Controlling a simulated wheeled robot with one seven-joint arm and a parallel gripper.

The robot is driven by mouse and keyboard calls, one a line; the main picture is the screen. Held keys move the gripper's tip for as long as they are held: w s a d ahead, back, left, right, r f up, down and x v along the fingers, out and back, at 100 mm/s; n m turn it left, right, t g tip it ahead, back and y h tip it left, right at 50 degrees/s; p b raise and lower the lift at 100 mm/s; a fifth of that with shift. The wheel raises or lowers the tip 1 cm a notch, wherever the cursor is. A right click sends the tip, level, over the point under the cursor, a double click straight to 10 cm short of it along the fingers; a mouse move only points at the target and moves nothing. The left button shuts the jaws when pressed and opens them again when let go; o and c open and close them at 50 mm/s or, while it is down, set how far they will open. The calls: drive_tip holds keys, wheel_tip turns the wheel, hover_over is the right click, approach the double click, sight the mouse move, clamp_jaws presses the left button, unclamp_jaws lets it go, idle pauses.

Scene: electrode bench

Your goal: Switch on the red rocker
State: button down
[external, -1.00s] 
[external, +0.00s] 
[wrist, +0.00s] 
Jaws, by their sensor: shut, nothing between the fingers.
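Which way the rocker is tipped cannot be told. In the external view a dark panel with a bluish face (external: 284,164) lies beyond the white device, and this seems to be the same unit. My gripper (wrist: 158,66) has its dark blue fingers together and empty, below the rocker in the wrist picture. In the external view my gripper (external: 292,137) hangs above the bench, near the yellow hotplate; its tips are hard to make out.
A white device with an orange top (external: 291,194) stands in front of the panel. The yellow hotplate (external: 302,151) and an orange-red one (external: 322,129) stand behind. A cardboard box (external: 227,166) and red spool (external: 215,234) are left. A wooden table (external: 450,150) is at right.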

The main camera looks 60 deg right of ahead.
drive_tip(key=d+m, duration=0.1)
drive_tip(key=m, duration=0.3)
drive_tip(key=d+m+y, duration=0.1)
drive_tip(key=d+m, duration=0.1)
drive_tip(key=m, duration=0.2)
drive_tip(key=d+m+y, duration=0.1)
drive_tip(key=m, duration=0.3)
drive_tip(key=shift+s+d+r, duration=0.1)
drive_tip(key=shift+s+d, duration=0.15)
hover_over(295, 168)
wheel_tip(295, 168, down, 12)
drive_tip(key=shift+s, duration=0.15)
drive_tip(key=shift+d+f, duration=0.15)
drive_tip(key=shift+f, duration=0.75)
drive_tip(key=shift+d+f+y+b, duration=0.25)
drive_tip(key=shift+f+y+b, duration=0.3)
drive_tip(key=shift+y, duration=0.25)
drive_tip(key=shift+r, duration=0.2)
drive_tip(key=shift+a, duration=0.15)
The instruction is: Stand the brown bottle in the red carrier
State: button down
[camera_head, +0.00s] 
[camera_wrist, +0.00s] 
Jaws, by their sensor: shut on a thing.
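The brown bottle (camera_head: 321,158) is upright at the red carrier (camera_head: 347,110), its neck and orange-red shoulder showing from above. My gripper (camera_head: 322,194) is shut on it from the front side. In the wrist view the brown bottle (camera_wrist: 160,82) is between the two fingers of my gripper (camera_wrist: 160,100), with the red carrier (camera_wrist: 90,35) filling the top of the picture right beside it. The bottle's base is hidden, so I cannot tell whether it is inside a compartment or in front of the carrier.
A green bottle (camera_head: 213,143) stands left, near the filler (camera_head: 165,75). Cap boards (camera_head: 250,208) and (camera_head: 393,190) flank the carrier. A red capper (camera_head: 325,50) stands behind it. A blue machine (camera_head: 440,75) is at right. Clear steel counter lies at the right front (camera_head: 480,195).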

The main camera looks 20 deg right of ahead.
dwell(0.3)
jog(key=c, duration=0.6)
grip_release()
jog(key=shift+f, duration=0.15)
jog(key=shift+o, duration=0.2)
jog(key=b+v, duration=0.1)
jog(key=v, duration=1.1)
----------------------------------------
• _EXERCISE DESCRIPTION_
Take the entries and copy them out exactly.

• _REPLY TO THE EXERCISE_
Controlling a simulated wheeled robot with one seven-joint arm and a parallel gripper.

The robot is driven by mouse and keyboard calls, one a line; the main picture is the screen. Held keys move the gripper's tip for as long as they are held: w s a d ahead, back, left, right, r f up, down and x v along the fingers, out and back, at 100 mm/s; n m turn it left, right, t g tip it ahead, back and y h tip it left, right at 50 degrees/s; p b raise and lower the lift at 100 mm/s; a fifth of that with shift. The wheel raises or lowers the tip 1 cm a notch, wherever the cursor is. A right click sends the tip, level, over the point under the cursor, a double click straight to 10 cm short of it along the fingers; a mouse move only points at the target and moves nothing. The left button shuts the jaws when pressed and opens them again when let go; o and c open and close them at 50 mm/s or, while it is down, set how far they will open. The calls: drive_tip holds keys, wheel_tip turns the wheel, hover_over is the right click, approach the double click, sight the mouse move, clamp_jaws presses the left button, unclamp_jaws lets it go, idle pauses.

Scene: electrode bench

Your goal: Switch on the red rocker
State: button down
[external, -1.00s] 
[external, +0.00s] 
[wrist, +0.00s] 
Jaws, by their sensor: shut, nothing between the fingers.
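Which way the rocker is tipped cannot be told. In the external view a dark panel with a bluish face (external: 284,164) lies beyond the white device, and this seems to be the same unit. My gripper (wrist: 158,66) has its dark blue fingers together and empty, below the rocker in the wrist picture. In the external view my gripper (external: 292,137) hangs above the bench, near the yellow hotplate; its tips are hard to make out.
A white device with an orange top (external: 291,194) stands in front of the panel. The yellow hotplate (external: 302,151) and an orange-red one (external: 322,129) stand behind. A cardboard box (external: 227,166) and red spool (external: 215,234) are left. A wooden table (external: 450,150) is at right.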

The main camera looks 60 deg right of ahead.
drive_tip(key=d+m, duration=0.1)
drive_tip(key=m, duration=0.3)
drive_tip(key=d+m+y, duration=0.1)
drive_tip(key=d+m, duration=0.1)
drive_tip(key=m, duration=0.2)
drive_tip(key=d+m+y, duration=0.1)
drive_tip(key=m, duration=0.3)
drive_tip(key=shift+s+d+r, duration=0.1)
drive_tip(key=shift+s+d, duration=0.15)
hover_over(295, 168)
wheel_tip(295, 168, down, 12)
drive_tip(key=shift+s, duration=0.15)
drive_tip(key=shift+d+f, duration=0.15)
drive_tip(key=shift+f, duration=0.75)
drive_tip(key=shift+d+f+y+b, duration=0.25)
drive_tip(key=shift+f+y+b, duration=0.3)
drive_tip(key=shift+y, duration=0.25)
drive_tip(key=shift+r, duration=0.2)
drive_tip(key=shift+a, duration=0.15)
The instruction is: Stand the brown bottle in the red carrier
State: button down
[camera_head, +0.00s] 
[camera_wrist, +0.00s] 
Jaws, by their sensor: shut on a thing.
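The brown bottle (camera_head: 321,158) is upright at the red carrier (camera_head: 347,110), its neck and orange-red shoulder showing from above. My gripper (camera_head: 322,194) is shut on it from the front side. In the wrist view the brown bottle (camera_wrist: 160,82) is between the two fingers of my gripper (camera_wrist: 160,100), with the red carrier (camera_wrist: 90,35) filling the top of the picture right beside it. The bottle's base is hidden, so I cannot tell whether it is inside a compartment or in front of the carrier.
A green bottle (camera_head: 213,143) stands left, near the filler (camera_head: 165,75). Cap boards (camera_head: 250,208) and (camera_head: 393,190) flank the carrier. A red capper (camera_head: 325,50) stands behind it. A blue machine (camera_head: 440,75) is at right. Clear steel counter lies at the right front (camera_head: 480,195).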

The main camera looks 20 deg right of ahead.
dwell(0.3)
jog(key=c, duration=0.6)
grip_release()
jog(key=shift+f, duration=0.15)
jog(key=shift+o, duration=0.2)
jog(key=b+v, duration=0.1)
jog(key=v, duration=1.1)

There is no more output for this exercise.